Book Structure: Your choice.
Final book size: Your choice
Number of Page Spreads: At least 6. Consider adding an introductory sequence w/ title page and a colophon at the end.
Image and/or text: No restrictions
Color: Your choice
Paper: Your choice
Printing/reproduction: Your choice
Edition size: Your choice, editioned or a unique book.
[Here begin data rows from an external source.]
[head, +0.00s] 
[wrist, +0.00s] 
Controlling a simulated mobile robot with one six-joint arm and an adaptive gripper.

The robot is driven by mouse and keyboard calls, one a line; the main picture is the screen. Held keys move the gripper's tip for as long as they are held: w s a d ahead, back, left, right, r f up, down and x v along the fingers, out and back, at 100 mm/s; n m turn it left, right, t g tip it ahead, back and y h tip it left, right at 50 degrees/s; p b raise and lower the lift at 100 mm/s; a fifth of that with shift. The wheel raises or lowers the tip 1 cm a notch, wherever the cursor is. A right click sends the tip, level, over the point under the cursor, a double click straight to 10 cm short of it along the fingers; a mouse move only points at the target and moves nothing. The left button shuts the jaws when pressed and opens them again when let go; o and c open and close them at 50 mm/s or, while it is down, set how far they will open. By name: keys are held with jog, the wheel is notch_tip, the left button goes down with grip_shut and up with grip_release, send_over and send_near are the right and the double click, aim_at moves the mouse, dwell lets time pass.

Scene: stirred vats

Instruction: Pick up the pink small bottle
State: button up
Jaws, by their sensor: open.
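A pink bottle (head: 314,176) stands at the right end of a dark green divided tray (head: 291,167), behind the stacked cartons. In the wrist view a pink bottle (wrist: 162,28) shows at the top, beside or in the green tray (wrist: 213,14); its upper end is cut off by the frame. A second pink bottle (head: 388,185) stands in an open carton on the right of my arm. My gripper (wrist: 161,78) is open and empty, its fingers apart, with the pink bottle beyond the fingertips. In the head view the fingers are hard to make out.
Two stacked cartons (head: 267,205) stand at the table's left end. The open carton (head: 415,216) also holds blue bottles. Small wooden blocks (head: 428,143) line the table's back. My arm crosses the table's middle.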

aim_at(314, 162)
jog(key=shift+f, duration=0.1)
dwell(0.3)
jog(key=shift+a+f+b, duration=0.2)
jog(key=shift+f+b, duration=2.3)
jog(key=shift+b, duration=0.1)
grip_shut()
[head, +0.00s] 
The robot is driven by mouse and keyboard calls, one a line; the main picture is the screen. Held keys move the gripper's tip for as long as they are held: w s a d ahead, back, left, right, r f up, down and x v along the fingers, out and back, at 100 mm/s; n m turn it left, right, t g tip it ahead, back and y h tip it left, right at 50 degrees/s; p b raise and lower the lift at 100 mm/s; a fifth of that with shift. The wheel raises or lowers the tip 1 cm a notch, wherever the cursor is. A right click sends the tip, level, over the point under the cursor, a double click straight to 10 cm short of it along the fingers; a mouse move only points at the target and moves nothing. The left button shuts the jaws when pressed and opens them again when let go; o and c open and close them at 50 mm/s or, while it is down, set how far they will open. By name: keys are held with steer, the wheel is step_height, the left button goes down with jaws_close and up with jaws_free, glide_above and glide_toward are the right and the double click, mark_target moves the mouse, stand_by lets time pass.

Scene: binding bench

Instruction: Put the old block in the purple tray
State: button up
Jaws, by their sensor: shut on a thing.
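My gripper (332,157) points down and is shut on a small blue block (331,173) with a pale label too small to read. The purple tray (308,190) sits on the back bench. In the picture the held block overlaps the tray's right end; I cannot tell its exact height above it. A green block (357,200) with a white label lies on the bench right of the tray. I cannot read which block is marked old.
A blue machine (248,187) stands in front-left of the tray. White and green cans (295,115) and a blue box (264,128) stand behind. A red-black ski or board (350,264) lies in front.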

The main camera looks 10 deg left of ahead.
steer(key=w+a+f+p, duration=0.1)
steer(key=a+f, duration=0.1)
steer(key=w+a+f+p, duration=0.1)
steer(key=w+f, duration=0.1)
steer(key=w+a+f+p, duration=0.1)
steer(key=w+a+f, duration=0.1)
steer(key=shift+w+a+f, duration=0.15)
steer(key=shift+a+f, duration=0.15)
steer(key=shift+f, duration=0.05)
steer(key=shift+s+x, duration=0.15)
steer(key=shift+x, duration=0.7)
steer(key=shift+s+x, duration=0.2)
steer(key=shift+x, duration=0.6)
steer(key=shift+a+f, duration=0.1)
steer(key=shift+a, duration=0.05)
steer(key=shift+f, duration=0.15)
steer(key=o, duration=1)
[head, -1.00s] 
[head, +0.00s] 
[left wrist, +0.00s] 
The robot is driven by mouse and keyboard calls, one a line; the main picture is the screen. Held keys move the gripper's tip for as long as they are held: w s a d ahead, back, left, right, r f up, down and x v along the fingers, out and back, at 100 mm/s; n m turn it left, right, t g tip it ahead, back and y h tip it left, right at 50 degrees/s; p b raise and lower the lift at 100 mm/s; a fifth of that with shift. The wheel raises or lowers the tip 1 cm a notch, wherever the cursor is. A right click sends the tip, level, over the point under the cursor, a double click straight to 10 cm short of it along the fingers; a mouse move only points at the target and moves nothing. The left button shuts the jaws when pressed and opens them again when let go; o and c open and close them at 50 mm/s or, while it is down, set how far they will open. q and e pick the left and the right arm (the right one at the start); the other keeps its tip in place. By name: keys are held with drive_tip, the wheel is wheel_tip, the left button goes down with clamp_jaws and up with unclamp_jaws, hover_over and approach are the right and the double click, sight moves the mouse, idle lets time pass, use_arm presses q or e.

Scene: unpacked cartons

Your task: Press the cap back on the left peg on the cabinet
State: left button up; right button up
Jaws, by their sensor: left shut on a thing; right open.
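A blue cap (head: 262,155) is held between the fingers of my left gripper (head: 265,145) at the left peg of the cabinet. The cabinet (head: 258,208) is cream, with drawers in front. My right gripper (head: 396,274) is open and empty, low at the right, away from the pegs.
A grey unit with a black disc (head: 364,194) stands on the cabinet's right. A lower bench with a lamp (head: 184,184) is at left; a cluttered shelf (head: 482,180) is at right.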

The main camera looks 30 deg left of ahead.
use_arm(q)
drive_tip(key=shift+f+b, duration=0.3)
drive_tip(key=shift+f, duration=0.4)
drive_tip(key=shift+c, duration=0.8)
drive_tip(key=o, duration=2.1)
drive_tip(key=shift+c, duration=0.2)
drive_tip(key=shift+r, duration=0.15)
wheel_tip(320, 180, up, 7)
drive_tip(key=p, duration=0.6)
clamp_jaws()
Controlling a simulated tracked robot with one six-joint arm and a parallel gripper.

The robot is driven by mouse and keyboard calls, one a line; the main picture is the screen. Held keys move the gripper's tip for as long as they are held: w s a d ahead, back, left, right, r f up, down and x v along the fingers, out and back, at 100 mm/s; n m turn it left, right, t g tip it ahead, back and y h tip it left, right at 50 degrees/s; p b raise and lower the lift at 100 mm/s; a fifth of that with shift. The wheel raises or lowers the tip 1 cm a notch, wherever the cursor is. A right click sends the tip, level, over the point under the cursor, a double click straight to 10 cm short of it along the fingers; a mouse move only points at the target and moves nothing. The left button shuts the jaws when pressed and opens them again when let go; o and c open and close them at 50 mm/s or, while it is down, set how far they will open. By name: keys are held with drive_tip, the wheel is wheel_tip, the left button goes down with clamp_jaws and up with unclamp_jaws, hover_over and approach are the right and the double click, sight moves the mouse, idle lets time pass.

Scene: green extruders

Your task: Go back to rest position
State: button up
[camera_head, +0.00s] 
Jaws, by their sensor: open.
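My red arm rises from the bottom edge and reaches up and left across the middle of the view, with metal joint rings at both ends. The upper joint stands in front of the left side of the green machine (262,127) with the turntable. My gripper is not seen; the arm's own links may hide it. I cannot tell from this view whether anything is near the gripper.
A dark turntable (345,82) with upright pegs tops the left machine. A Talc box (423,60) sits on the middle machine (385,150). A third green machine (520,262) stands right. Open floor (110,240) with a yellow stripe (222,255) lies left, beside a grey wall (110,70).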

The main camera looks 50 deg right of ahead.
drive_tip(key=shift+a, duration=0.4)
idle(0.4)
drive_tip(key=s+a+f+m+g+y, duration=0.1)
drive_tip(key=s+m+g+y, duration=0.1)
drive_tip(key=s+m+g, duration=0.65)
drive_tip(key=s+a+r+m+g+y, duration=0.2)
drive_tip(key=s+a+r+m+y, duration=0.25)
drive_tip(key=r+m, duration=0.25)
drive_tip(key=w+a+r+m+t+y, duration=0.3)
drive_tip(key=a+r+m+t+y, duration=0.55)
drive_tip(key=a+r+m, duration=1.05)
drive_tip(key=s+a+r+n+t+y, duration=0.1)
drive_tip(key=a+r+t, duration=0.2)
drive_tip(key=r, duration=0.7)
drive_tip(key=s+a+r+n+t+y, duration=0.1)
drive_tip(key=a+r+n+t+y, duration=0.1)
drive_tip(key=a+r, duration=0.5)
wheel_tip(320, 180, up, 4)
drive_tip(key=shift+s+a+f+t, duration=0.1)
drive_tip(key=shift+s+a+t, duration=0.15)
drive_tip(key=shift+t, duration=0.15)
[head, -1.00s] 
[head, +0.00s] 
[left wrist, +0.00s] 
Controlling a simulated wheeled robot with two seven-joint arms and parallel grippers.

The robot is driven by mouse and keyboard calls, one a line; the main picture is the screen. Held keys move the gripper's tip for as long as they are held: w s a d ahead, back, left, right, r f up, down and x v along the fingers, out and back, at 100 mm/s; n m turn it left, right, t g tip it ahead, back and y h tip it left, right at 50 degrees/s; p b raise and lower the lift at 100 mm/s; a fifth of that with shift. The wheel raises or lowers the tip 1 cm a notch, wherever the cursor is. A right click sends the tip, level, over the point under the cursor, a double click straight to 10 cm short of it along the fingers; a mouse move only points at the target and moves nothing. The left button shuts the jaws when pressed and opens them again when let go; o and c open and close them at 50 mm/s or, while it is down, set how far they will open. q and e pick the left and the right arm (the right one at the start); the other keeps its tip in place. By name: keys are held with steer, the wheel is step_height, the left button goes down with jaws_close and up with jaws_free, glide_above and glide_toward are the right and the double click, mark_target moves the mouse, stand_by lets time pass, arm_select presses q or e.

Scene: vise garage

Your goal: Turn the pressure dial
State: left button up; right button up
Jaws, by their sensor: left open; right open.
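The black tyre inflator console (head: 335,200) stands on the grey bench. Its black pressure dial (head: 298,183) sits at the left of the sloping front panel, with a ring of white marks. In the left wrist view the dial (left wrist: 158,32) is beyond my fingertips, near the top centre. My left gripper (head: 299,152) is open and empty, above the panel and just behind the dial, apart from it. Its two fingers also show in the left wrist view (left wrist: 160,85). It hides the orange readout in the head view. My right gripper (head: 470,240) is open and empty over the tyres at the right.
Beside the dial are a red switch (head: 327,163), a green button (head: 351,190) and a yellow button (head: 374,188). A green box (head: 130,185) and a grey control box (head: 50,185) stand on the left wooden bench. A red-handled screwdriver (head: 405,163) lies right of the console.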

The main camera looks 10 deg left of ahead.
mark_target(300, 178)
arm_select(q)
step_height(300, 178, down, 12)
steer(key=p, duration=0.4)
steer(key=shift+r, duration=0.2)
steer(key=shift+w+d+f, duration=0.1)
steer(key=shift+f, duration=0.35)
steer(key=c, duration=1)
  • Brainstorm ideas about how to convey something about yourself in a less literal, traditional and more artistic way. Will you use photographs, collage? Will you draw or paint? Perhaps you could use a series of objects that are scanned or photographed that represent you in some profound way. Are the pages rendered to mimic some sort of game? Will you have words or images on the back side?
  • Try to steer away from photographic or scrap book autobiography or mini art portfolio, remember, this is an artist book not a photo album! Be narrative! Try to create a cinematic experience.
  • Narrow it down to one or two ideas and develop a sketch and/or a dummy. Sketch it out on paper. Make it to scale. Consider working with cut text and image pieces and rearranging them on the pages to try different compositions out. Play around with the technique you are considering. Bring those experiments and dummies to class to show during our in-progress critiques.
  • If Xeroxing copies of your original artwork, I recommend creating it full size, so you can easily print it. Take into consideration any margin or bleed restrictions with the printer. It might be easier to leave margins on the page and trim.
  • What kind of paper will you use? You might consider going to Kelly Paper to purchase 80 lb. 11 x 17 color paper, asking for photo paper at Kinkos or Alphagraphics, or cutting down some paper to size that could accommodate Xerox printing. Thicker papers can be difficult to fold without scoring. Also look out for paper grain, create a dummy to make sure your paper will lay flat after folding.

Grading

20 Points Total
5 Conceptual development/Dummy
5 Design
5 Craftsmanship
5 Completion

Timeline
2.17/ Critique
Artist Examples
Past Student Examples
ASU | Herberger Institute School of Art | Printmaking | Book Arts
Heather Green: [email protected]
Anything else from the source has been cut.